## Task objective:
Skip every image and restate the data word for word.

━━ Information shown

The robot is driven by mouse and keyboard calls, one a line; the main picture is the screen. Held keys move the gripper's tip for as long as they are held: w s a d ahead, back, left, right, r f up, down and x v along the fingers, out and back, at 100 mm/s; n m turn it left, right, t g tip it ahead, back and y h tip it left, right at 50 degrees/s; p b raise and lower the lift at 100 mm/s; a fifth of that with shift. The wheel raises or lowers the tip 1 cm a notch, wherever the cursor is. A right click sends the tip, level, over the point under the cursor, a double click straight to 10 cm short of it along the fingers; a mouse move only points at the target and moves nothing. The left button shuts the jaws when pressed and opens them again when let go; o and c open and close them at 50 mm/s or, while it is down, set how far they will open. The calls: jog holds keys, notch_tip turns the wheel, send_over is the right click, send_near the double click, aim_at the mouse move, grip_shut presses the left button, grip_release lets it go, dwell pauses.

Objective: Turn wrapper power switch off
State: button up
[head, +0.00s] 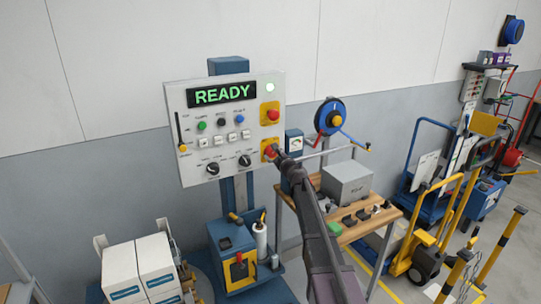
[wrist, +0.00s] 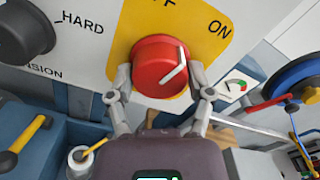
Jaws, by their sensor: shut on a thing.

━━━━

## Answer to the task:
The robot is driven by mouse and keyboard calls, one a line; the main picture is the screen. Held keys move the gripper's tip for as long as they are held: w s a d ahead, back, left, right, r f up, down and x v along the fingers, out and back, at 100 mm/s; n m turn it left, right, t g tip it ahead, back and y h tip it left, right at 50 degrees/s; p b raise and lower the lift at 100 mm/s; a fifth of that with shift. The wheel raises or lowers the tip 1 cm a notch, wherever the cursor is. A right click sends the tip, level, over the point under the cursor, a double click straight to 10 cm short of it along the fingers; a mouse move only points at the target and moves nothing. The left button shuts the jaws when pressed and opens them again when let go; o and c open and close them at 50 mm/s or, while it is down, set how far they will open. The calls: jog holds keys, notch_tip turns the wheel, send_over is the right click, send_near the double click, aim_at the mouse move, grip_shut presses the left button, grip_release lets it go, dwell pauses.

Objective: Turn wrapper power switch off
State: button up
[head, +0.00s] 
[wrist, +0.00s] 
Jaws, by their sensor: shut on a thing.

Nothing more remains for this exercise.